United States Court of Appeals, Ninth Circuit.
Submitted* March 6, 1989.Decided March 14, 1989.
Before SNEED, FARRIS and PREGERSON, Circuit Judges.
William and Sabrina Au-Yang appeal the district court's dismissal of their action. The district court dismissed without prejudice on the ground of improper venue. The Au-Yang's contend that venue was proper in the Central District of California. The Au-Yang's also contend that even if venue was not proper, the district court abused its discretion by dismissing their action without prejudice rather than transferring the action to a proper venue. We affirm.
Although venue often involves significant questions of fact, the district court's determination of whether venue is proper on the basis of undisputed facts is a question of law reviewable de novo. See Central Valley Typographical Union No. 46 v. McClatchy Newspapers, 762 F.2d 741, 745 (9th Cir. 1985). We review for an abuse of discretion the district court's decision whether either to dismiss or transfer an improperly filed case. Id. (citing Cook v. Fox, 537 F.2d 370, 371 (9th Cir. 1976)).

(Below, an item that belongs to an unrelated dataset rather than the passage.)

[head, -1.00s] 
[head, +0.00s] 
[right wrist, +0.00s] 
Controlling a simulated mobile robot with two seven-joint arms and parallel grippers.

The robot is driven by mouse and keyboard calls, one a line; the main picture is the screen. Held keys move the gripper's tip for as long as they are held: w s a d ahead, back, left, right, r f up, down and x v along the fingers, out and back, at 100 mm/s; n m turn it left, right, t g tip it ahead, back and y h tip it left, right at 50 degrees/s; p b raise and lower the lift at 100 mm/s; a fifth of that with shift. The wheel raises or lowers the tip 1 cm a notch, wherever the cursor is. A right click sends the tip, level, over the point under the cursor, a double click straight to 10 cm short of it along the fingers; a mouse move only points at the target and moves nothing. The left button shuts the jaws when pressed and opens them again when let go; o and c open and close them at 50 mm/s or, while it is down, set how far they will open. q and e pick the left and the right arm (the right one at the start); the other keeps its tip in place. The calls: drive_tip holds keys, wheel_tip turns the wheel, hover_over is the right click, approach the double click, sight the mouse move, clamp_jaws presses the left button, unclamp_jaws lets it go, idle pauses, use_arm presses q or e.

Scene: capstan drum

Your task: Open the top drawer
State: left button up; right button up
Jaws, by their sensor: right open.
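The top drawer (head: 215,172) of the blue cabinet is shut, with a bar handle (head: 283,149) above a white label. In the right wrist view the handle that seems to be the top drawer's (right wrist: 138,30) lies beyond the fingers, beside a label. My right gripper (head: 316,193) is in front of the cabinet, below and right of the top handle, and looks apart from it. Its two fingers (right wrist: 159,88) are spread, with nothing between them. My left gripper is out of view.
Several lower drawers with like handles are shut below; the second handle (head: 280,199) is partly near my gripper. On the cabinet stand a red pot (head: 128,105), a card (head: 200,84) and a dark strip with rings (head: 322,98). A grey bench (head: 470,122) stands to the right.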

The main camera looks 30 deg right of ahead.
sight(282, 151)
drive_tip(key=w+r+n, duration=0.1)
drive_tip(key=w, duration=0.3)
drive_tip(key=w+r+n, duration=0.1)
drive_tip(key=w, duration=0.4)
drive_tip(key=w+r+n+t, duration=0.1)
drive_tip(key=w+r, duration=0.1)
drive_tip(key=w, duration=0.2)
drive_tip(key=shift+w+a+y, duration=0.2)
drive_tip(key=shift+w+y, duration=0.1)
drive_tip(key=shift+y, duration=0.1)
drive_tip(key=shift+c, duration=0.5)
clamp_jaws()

Federal jurisdiction over this action "involving international or foreign banking" is conferred by 12 U.S.C. § 632. The Au-Yangs argue that jurisdiction is also proper under 28 U.S.C. § 1332 (diversity). We need not decide whether diversity of citizenship exists. 28 U.S.C. § 1391 provides:
(a) A civil action wherein jurisdiction is founded only on diversity of citizenship may, except as otherwise provided by law, be brought only in the judicial district where all plaintiffs or all defendants reside, or in which the claim arose.

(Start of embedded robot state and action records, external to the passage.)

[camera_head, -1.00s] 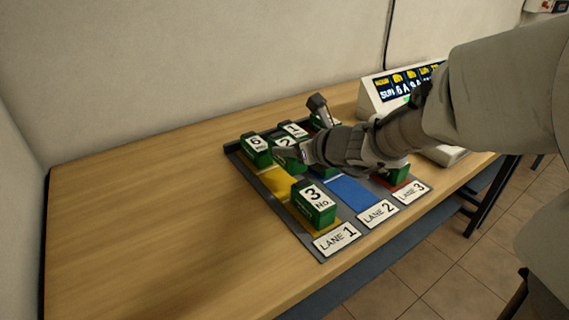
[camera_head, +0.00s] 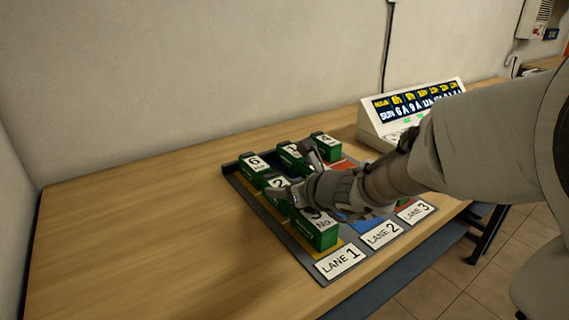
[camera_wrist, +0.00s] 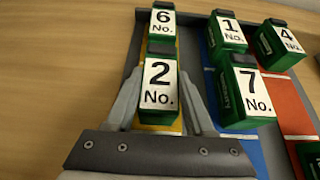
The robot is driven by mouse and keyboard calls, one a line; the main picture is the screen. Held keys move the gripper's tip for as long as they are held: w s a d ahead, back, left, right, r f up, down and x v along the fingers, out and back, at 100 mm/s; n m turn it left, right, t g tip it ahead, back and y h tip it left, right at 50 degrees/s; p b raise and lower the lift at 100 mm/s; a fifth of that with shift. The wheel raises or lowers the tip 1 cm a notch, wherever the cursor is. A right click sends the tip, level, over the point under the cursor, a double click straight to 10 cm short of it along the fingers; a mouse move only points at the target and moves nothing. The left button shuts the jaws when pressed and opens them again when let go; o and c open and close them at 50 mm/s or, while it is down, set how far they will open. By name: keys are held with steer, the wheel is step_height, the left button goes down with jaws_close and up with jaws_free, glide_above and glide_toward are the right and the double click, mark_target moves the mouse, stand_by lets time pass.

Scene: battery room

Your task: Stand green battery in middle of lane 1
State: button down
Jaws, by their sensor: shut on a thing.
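The green battery No. 2 (camera_head: 276,184) is upright between the fingers of my gripper (camera_head: 290,173), which is shut on it. In the wrist view, battery No. 2 (camera_wrist: 160,86) is over the middle of yellow lane 1, between the two grey fingers of the gripper (camera_wrist: 161,98). I cannot tell whether its base touches the lane. Green battery No. 6 (camera_head: 254,166) stands at the far end of lane 1. Green battery No. 3 (camera_head: 319,233) stands at the near end by the LANE 1 label (camera_head: 340,260), partly hidden by my gripper.
Battery No. 1 (camera_wrist: 229,35) stands at the far end of blue lane 2, with No. 7 (camera_wrist: 248,95) nearer, close to my right finger. Battery No. 4 (camera_head: 325,145) is far in red lane 3. A display console (camera_head: 408,108) stands behind. The table's left side is clear.

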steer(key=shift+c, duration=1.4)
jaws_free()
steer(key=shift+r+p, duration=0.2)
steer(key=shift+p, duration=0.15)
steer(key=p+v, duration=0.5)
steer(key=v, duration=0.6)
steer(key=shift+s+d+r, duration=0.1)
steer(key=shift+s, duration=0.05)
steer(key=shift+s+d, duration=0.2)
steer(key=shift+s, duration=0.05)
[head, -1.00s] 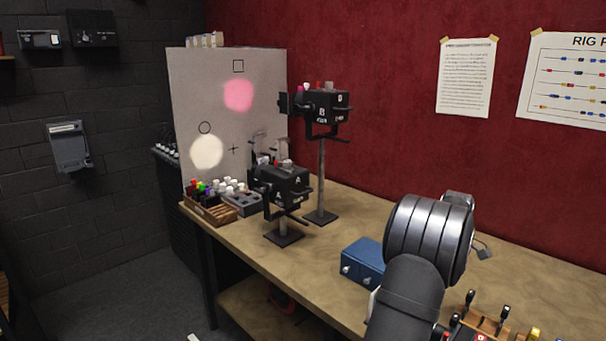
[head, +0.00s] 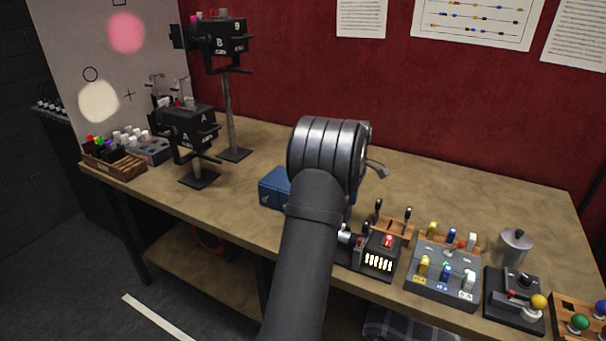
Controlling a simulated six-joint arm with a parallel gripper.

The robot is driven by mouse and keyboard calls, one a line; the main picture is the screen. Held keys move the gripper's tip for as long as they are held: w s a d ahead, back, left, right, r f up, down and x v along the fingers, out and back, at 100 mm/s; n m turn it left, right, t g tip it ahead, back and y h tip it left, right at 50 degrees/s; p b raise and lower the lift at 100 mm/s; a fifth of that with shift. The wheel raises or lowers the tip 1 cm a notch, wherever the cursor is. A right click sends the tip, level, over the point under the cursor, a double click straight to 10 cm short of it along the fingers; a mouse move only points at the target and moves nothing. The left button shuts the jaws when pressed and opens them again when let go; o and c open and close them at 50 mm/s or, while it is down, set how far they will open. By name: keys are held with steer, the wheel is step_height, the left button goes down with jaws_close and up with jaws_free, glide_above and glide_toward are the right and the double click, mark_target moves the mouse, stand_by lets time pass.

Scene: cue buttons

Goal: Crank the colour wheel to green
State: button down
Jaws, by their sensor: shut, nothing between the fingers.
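I cannot clearly make out a colour wheel. Two black lamps stand on the bench at the left, lamp A (head: 188,130) low and lamp B (head: 218,42) on a tall post. A pink light spot (head: 127,33) and a cream-white spot (head: 98,101) show on the pale board; no green spot shows there. My arm reaches up from the bottom middle, over the bench. My gripper (head: 377,169) is mostly hidden behind my ribbed metal wrist; only a small grey tip shows at its right. It looks shut and empty, apart from the lamps and controls.
A blue box (head: 274,189) is partly behind my wrist. The back right of the bench is clear.

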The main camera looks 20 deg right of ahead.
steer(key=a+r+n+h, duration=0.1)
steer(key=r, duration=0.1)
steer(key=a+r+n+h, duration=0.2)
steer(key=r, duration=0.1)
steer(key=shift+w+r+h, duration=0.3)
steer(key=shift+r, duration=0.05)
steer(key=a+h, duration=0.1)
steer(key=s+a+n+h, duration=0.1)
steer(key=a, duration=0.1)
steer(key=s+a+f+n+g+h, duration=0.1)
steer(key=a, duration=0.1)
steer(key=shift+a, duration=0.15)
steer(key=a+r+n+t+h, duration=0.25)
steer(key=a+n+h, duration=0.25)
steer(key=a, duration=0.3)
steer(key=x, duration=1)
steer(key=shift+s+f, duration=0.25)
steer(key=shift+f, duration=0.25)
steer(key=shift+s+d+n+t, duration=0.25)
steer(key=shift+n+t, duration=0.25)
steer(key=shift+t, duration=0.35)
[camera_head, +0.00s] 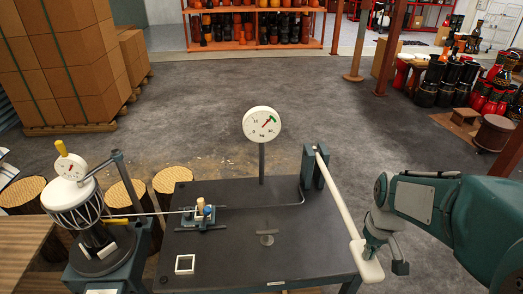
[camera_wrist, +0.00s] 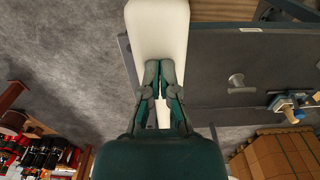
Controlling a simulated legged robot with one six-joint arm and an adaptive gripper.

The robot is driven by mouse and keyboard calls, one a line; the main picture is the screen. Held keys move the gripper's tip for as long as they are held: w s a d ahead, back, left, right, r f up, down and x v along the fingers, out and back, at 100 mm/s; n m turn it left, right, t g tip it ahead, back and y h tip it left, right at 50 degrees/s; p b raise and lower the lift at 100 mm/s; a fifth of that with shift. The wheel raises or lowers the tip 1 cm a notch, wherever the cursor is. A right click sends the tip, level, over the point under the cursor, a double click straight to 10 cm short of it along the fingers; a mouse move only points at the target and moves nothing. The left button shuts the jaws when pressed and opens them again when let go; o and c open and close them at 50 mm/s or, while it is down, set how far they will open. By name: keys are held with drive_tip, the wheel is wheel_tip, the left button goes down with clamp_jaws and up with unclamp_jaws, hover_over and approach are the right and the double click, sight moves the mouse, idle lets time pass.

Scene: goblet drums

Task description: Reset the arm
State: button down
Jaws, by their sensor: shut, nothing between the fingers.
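My arm comes in from the right in the head view. My gripper (camera_head: 383,243) is at the near end of a long white lever (camera_head: 338,200). The wrist view shows the gripper's two fingers (camera_wrist: 160,72) together and empty, with the lever's broad white end (camera_wrist: 157,28) behind them. I cannot tell whether the fingers touch the lever. The lever slopes from a dark green post (camera_head: 309,168) down towards me, past the right edge of the dark table (camera_head: 240,245). In the head view the fingertips are partly hidden near the lever.
A round dial (camera_head: 262,124) stands behind the table. A goblet drum (camera_head: 80,205) sits in a stand at left, joined by a rod to a small clamp (camera_head: 202,214). Stacked boxes (camera_head: 65,60) stand far left, drums (camera_head: 445,80) at right. The floor beyond the table is clear.

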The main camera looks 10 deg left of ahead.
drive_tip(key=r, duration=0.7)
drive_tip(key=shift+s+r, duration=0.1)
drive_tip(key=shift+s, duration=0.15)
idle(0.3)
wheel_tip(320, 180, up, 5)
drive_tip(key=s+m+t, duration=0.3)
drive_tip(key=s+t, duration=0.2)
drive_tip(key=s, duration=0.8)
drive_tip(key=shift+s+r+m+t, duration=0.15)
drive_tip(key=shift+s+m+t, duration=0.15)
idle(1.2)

(b) A civil action wherein jurisdiction is not founded solely on diversity of citizenship may be brought only in the judicial district where all defendants reside, or in which the claim arose, except as otherwise provided by law.
Because jurisdiction over this action is not founded solely on diversity, venue is proper only where all defendants reside or where the claim arose. Neither of the defendants resides in the Central District of California. Nor did the Au-Yangs claims arise in California. The only contact this action has with the Central District of California is that the Au-Yang's currently reside there. Venue was not proper in California.
28 U.S.C. § 1406(a) provides:
The district court of a district in which is filed a case laying venue in the wrong division or district shall dismiss, or if it be in the interest of justice, transfer such case to any district or division in which it could have been brought.
The Au-Yangs made no attempt to demonstrate to the district court reasons that transfer would be more just than dismissal. We find no abuse of discretion in the district court's decision to dismiss the action without prejudice.